Region Weser-Elbe

Gewässersystem bei Steinau belastet

Aktive haben Messergebnisse aus einem Jahr Wasseruntersuchungen ausgewertet

Messstelle 4  (Gerhard Meissner)

Steinau/Otterdorf, 4. März 2021. Ein Jahr lang untersuchten Aktive von der BUND Kreisgruppe Cuxhaven im Rahmen des BUND-Projekts „Aktion Wasser – für lebendige Gewässer und sauberes Grundwasser“ regelmäßig vier Probestellen (s. Hintergrund unten) an Gewässern zwischen Steinau und Otterndorf auf Nährstoffe.

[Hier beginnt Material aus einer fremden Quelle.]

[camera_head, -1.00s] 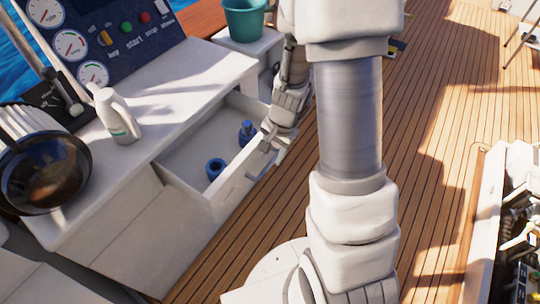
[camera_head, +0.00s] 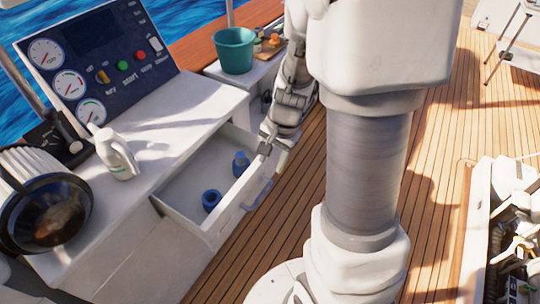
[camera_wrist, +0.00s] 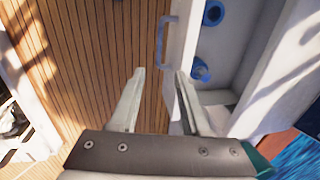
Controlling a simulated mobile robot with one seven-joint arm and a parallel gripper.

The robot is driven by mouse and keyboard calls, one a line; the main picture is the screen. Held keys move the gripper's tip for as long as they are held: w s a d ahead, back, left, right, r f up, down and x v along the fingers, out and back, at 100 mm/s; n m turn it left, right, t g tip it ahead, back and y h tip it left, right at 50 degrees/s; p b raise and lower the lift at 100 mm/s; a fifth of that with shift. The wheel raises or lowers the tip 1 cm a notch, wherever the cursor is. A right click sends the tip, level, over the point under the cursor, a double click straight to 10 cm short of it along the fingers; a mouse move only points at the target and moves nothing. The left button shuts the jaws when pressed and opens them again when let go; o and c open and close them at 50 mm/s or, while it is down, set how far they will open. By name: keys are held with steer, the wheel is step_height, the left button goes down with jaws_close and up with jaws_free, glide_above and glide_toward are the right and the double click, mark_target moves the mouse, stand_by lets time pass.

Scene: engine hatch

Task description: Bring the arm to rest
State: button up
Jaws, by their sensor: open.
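My gripper (camera_wrist: 160,75) is open and empty in the wrist view, its two fingers apart above the deck and the front of the open drawer. In the head view my gripper (camera_head: 266,146) is beside the drawer front, partly hidden by my own arm. The white drawer (camera_head: 180,202) is pulled out of the console. Its blue handle (camera_head: 257,194) faces the deck and also shows in the wrist view (camera_wrist: 162,42). Two blue parts lie in the drawer: a ring-like one (camera_head: 211,200) and a bottle-like one (camera_head: 241,163).
A white jug (camera_head: 118,155) and a black round lamp-like object (camera_head: 45,212) stand on the white counter (camera_head: 160,130). A teal bucket (camera_head: 234,50) stands on a box behind. The engine hatch (camera_head: 510,225) is open at right. Wooden deck (camera_head: 440,150) lies clear between.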

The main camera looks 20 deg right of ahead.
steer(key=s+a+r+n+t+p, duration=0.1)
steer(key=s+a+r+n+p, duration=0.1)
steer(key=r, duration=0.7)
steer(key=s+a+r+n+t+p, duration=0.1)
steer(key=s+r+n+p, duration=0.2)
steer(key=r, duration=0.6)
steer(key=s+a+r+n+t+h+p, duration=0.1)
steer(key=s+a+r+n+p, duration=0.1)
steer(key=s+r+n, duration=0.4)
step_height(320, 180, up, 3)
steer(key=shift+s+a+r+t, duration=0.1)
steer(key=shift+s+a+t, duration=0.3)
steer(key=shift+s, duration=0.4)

Damit erhielten sie Datenreihen von den einzelnen chemisch-physikalischen Parametern, die die Belastungssituation an einem Standort erheblich besser darstellen als einzelne Momentaufnahmen. Als Fazit lässt sich nach einer fachlichen Beurteilung dieser Datenreihen durch die Umweltstation Iffens feststellen, dass das Gewässersystem seine Belastungsgrenze erreicht hat. Für seine „Aktion Wasser“ sucht der BUND in der Region Weser-Elbe weitere Aktive, die sich an Wasseruntersuchungen beteiligen möchten.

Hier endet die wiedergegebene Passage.